Does it support embedded comments, like TOML does? What happens if you round-trip that through JSON? What about the other superset features?

What does KSON stand for?

There's a lot said about JSON and YAML on the main page, but why is this better than TOML?

dmarcotte 15 hours ago | parent [-]

Hey zahiman, thanks for all the Qs. Trying to address them:

KSON (stands for: KSON Structured Object Notation) is designed not as an nth standard, but rather as an idea of how to play nice with all n-1 existing standards.

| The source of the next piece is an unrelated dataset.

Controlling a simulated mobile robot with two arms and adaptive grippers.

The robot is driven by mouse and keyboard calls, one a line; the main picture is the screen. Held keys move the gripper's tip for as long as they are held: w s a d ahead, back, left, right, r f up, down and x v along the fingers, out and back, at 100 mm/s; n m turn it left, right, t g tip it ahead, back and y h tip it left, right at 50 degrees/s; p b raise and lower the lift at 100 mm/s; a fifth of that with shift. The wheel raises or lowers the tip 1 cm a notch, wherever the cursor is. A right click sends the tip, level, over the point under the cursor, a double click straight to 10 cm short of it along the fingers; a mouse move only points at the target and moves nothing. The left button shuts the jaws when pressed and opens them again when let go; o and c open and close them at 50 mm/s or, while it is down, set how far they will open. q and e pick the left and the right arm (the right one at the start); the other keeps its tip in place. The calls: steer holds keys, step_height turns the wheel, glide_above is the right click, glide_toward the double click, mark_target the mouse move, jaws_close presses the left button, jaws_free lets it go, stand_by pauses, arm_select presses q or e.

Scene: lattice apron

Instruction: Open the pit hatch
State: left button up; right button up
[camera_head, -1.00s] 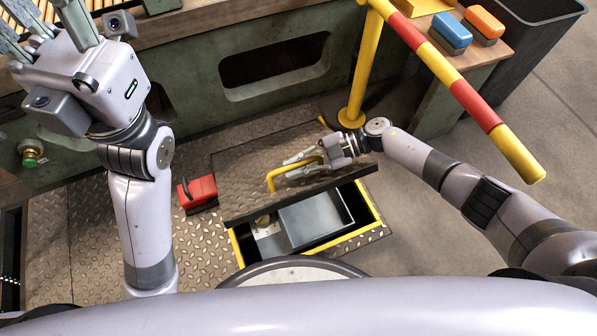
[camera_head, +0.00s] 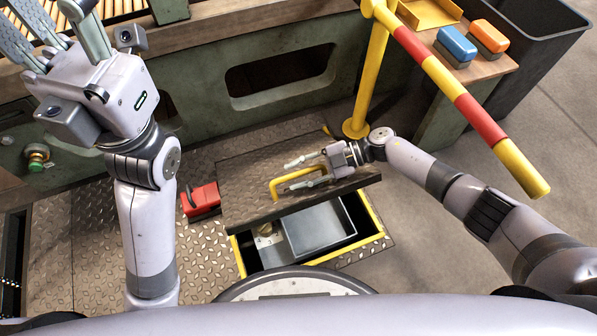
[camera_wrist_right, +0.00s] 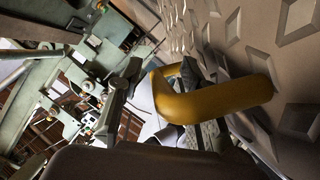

Since our comments (we do support comments!) are preserved in formatting and transpilation (provided the underlying language supports comments), you may use KSON as how you edit whatever underlying config file your system wants (currently YAML and JSON are supported, with a clear path to adding other targets like TOML <https://github.com/kson-org/kson/issues/202>)

Why is it better than TOML? We don't insist that everyone agree it is! But here's two ways to contrast them: - We prefer that KSON's recursive structure makes nesting consistent. You can see for instance in the grammar that a Kson list value is a list of Kson values: https://github.com/kson-org/kson/blob/857d585ef26d9f73e080b5... - For use cases where folks are hand-editing non-trivial config, especially if they are using embedded code blocks of any kind: if they long for more help from their tooling, KSON makes that tooling possible.